Materials and Application Challenges of Layered Li-Excess Mn-Ni Oxide Cathode
Nick Wu, Distinguished Professor, Department of Chemical Engineering, National Taiwan University
The class of layered Li-rich Mn-transition metal oxides with a general formula of Li1+x(Mn,M)1-xO2 has lately drawn attention due to their high capacities greater
than 200 mAh/g. In these materials, the excess Li ion gives rise to the presence of inter-grown Li2MnO3 within Li(Mn,M)O2 matrix to form a layered “composite”
structure. Li2MnO3 is transformed to electrochemically active MnO2 by removal of Li+ upon charging above 4.5 V (versus Li/Li+) and stabilizes
the layered structure under deep lithiation/de-lithiation cycles. This presentation discuss on the synthesis and application issues of Li1+x(Mn0.6Ni0.4)1-xO2.
- Synthesis and fundamental properties:
- continuously stirred reactor process for making spherical powder
- synthesis-structure-performance relationships
- inhibition of potential fading
- oxide/graphite full cell charateristics
- Electronic conductivity issue:
- surface conductive coating.
- conductive-coated Al current collector
- Characterization of Si/oxide full-cell
- Li-ion compensation
- Voltage-capacity relation
Element Selective Evaluation of Cation Mixing by Anomalous Scattering X-ray Diffraction
Kenji Sato, Assistant Chief Engineer, Technology Development Division,
Honda R&D
Specific Bragg reflection intensities of Li-rich layered oxide were monitored on scanning the X-ray energy around the K-edge of Ni, Co and Mn. The experiments were conducted at BL28XU of SPring8.

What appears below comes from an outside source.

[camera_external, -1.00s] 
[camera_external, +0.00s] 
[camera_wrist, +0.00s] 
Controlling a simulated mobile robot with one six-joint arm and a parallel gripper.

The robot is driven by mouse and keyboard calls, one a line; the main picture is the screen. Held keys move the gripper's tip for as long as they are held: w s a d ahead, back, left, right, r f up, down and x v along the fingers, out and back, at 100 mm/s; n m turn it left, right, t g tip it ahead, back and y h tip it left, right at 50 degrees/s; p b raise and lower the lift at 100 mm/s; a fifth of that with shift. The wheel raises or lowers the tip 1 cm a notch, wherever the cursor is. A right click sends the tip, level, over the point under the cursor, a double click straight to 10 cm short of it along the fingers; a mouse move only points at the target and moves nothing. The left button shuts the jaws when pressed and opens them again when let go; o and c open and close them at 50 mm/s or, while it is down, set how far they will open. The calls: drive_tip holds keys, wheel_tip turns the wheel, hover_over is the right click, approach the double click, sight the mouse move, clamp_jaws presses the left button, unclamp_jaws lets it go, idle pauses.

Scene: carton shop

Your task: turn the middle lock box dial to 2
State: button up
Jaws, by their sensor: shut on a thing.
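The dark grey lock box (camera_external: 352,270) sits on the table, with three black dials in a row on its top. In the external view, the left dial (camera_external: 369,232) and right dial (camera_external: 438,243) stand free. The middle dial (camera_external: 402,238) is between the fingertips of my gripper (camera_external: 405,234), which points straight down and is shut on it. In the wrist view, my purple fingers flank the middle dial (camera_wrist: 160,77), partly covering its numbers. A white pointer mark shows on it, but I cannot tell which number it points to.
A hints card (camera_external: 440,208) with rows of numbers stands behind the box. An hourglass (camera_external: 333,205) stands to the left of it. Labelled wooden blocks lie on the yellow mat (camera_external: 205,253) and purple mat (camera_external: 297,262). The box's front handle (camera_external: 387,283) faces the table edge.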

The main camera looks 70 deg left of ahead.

Site exchange of Li and transition metal cations can be detected by intensity change of anomalous scattering. We can identify the transition metal element engaged in cation mixing by knowing
at which absorption edge of elements the intensity change occurred. This new method can be a powerful tool to study degradation mechanism of battery active materials.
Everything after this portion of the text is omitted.